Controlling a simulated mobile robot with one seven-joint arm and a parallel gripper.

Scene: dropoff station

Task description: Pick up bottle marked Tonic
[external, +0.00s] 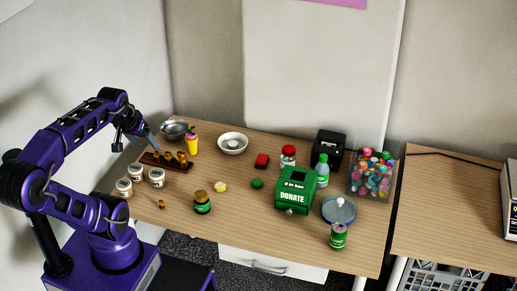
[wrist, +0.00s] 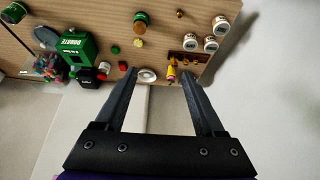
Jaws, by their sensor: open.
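I cannot read the word Tonic on any label. Small amber bottles stand in a wooden rack (external: 167,161) at the table's left; the rack also shows in the wrist view (wrist: 190,57). A green bottle (external: 322,171) stands behind the donation box. A green can (external: 338,236) stands at the front right. My gripper (wrist: 160,72) is open and empty, above the back left of the table, apart from every bottle.
White jars (external: 157,178) stand at the left. A yellow bottle with a pink top (external: 192,143), a white bowl (external: 233,143) and a metal bowl (external: 174,130) are at the back left. The green donation box (external: 297,190) and a clear candy bin (external: 372,175) crowd the right. The front middle is fairly clear.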

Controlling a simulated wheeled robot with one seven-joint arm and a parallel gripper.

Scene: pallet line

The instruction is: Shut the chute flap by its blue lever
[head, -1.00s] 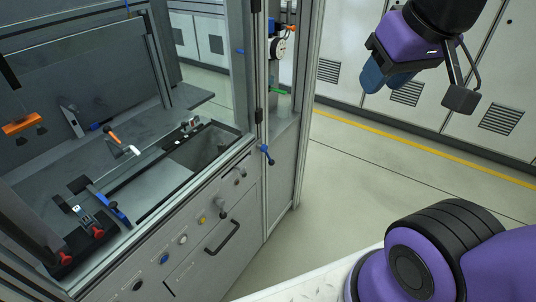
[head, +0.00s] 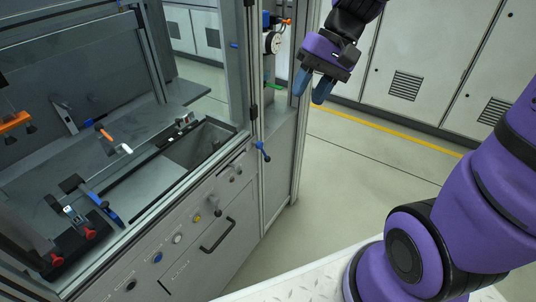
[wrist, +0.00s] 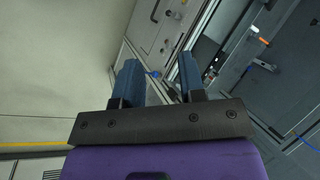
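The blue lever (head: 263,151) juts out from the front right corner post of the machine cabinet, and it also shows between my fingers in the wrist view (wrist: 153,74). I cannot clearly make out the chute flap itself. A sunken dark opening (head: 205,146) lies in the deck left of the lever; I cannot tell whether it is the chute. My gripper (head: 311,91) has blue fingers spread apart with nothing between them. It hangs up and to the right of the lever in the head view, apart from it.
The cabinet front has coloured buttons (head: 178,238) and a black drawer handle (head: 217,236). Inside are clamps with red knobs (head: 89,233) and an orange-handled tool (head: 104,133). A gauge (head: 272,43) sits behind the post. The floor (head: 340,165) right of the cabinet is clear.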

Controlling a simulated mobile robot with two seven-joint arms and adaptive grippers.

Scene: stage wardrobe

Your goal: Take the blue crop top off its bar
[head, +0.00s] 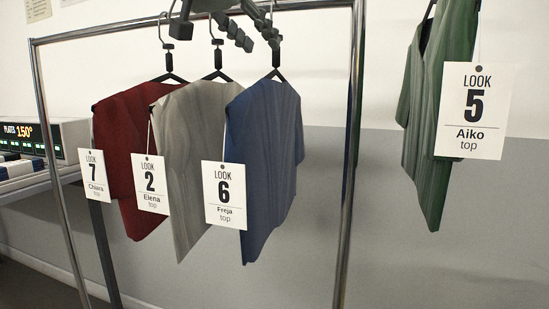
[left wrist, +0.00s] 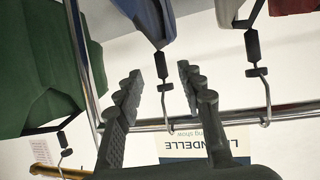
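The fingers are apart, with gaps on both sides of the hanger. My right gripper is in neither view.
A grey top (head: 187,150) and a red top (head: 127,130) hang close to its left. A green top (head: 438,110) hangs apart at the right. The rack's chrome upright (head: 350,170) stands between blue and green. A machine with a lit display (head: 25,132) is at far left.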

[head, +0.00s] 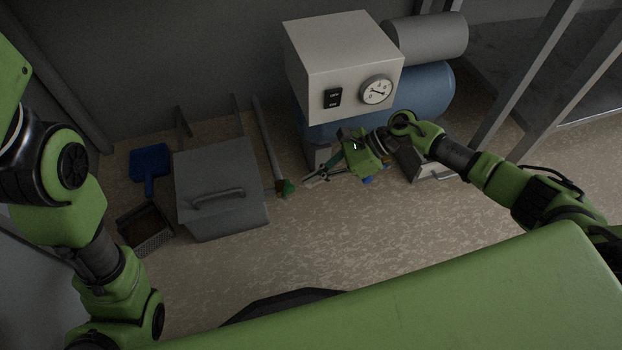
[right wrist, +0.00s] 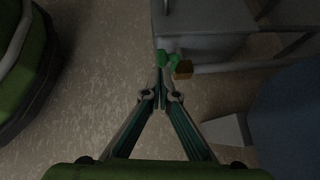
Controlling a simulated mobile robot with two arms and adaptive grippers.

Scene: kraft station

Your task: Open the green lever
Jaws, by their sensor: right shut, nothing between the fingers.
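The green lever (head: 288,188) sits at the near end of a grey pipe, low over the floor, beside a brassy fitting. It also shows in the right wrist view (right wrist: 166,58), just beyond my fingertips. My right gripper (head: 310,182) reaches in from the right, with its tips a little to the right of the lever. In the right wrist view my right gripper (right wrist: 161,97) is shut and empty, its tips close together; whether they touch the lever I cannot tell. My left arm is at the left, with its gripper out of view.
The grey pipe (head: 268,140) runs back along a grey lidded bin (head: 218,170) on its left. A white box with a gauge (head: 340,65) sits above a blue tank (head: 430,88) behind. A blue dustpan (head: 149,162) is far left. The floor in front is clear.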

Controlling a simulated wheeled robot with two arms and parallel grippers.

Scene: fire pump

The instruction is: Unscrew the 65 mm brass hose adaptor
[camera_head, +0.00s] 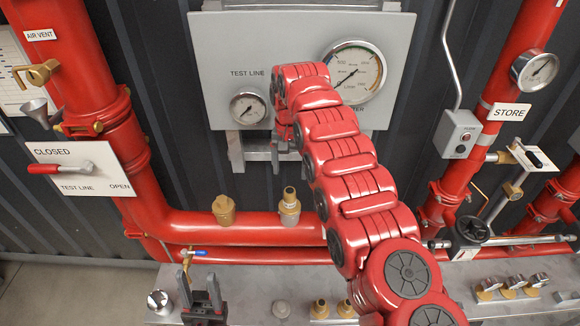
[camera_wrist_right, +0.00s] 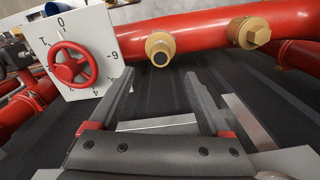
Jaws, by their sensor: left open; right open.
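No label shows which one is the 65 mm adaptor. My left gripper (camera_head: 198,278) is open and empty low in the head view.
A grey panel with gauges (camera_head: 355,72) is on the dark wall behind my right arm. A CLOSED/OPEN lever plate (camera_head: 82,168) is at left. Several brass fittings and knobs line the steel bench (camera_head: 250,300). A red handwheel (camera_wrist_right: 73,64) is at left in the wrist view.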

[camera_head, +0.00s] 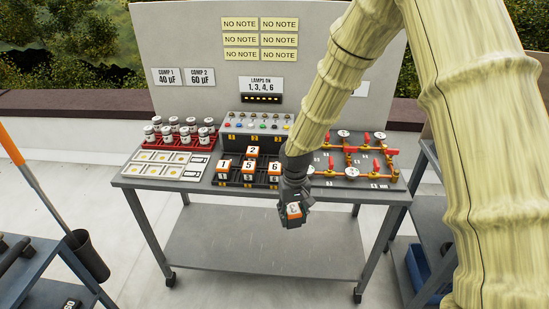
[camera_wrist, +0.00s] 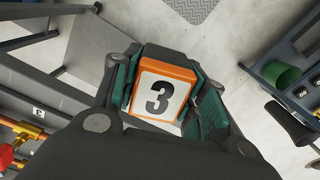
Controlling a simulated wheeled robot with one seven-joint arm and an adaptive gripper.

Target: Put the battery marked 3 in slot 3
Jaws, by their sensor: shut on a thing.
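My gripper (camera_head: 292,212) is shut on the battery marked 3 (camera_wrist: 162,92). The battery is orange with a white face and a black 3, and it sits between the green-padded fingers in the wrist view. In the head view my gripper hangs in front of the table's front edge, to the right of the black battery rack (camera_head: 262,184). The rack holds batteries marked 1 (camera_head: 223,166), 2 (camera_head: 252,152), 5 (camera_head: 248,169) and 6 (camera_head: 274,171). My wrist hides part of the rack's right side. I cannot make out slot 3's label.
The grey table (camera_head: 196,187) also carries a red rack of white canisters (camera_head: 180,134), a panel with coloured buttons (camera_head: 257,126) and a gauge manifold with red valves (camera_head: 350,160). Side carts stand left and right. The table's lower shelf (camera_head: 262,250) is bare.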

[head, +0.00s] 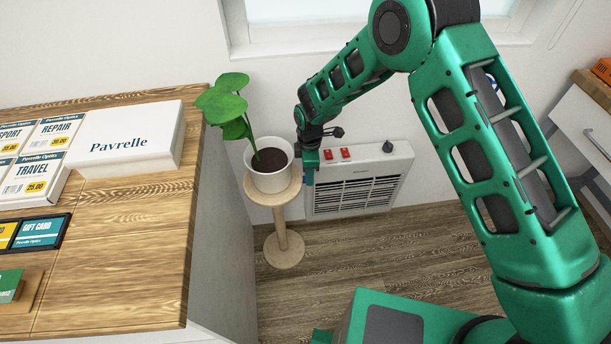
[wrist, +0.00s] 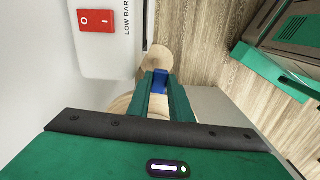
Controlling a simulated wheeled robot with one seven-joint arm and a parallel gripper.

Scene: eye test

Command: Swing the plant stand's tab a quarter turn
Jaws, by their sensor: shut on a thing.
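The plant stand (head: 283,240) is pale wood, with a round top, a thin post and a round base, upright beside the counter. A white pot (head: 272,180) with a leafy green plant stands on it. My green gripper (head: 309,170) is at the right edge of the stand's top. In the wrist view, my gripper's two fingers (wrist: 161,98) are shut on a small blue tab (wrist: 159,83). The stand's pale wood (wrist: 118,106) shows beside and beyond them. The tab's joint with the stand is hidden by the fingers.
The wooden counter (head: 118,240) at left bears a white Pavrelle box (head: 128,138), cards and boxes. Bare floor (head: 350,255) lies in front of the heater.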

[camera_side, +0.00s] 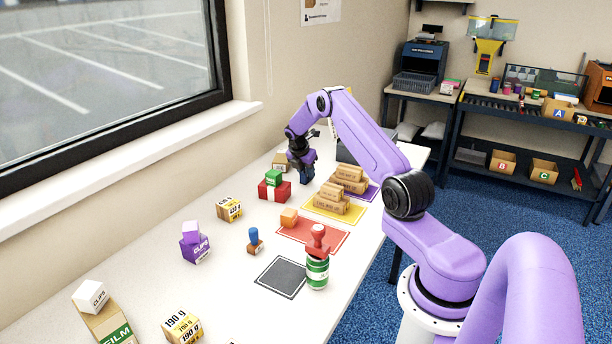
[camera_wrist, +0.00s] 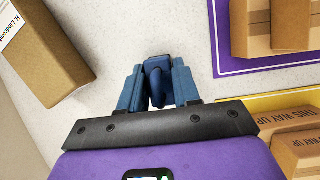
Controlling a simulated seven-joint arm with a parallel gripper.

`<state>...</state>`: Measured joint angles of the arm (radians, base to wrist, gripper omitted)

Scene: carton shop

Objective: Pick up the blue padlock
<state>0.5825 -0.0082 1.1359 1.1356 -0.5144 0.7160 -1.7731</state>
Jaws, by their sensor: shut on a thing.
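The blue padlock (camera_wrist: 157,72) shows in the wrist view between the two blue-grey fingers of my gripper (camera_wrist: 158,88). The fingers are shut on it, one on each side, and its lower part is hidden by the gripper. In the side view my gripper (camera_side: 306,172) points down at the far part of the table, behind the red box. The padlock is too small and dark there to tell apart from the fingers. I cannot tell whether it touches the table.
A red box (camera_side: 274,191) with a green block (camera_side: 273,177) on it stands close by on the near side. Cartons lie on the yellow mat (camera_side: 322,210) and the purple mat (camera_wrist: 226,62) to the right. A brown carton (camera_wrist: 48,52) stands at the wrist view's left.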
======
**Task brief**
Print exactly the lines from the line containing "Your goal: Take the blue crop top off its bar" through the line containing "Your task: Open the green lever", and omit any picture found among them.

**Answer below**
Your goal: Take the blue crop top off its bar
[head, +0.00s] 
[left wrist, +0.00s] 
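The fingers are apart, with gaps on both sides of the hanger. My right gripper is in neither view.
A grey top (head: 187,150) and a red top (head: 127,130) hang close to its left. A green top (head: 438,110) hangs apart at the right. The rack's chrome upright (head: 350,170) stands between blue and green. A machine with a lit display (head: 25,132) is at far left.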

[head, +0.00s] 
[right wrist, +0.00s] 
Controlling a simulated mobile robot with two arms and adaptive grippers.

Scene: kraft station

Your task: Open the green lever

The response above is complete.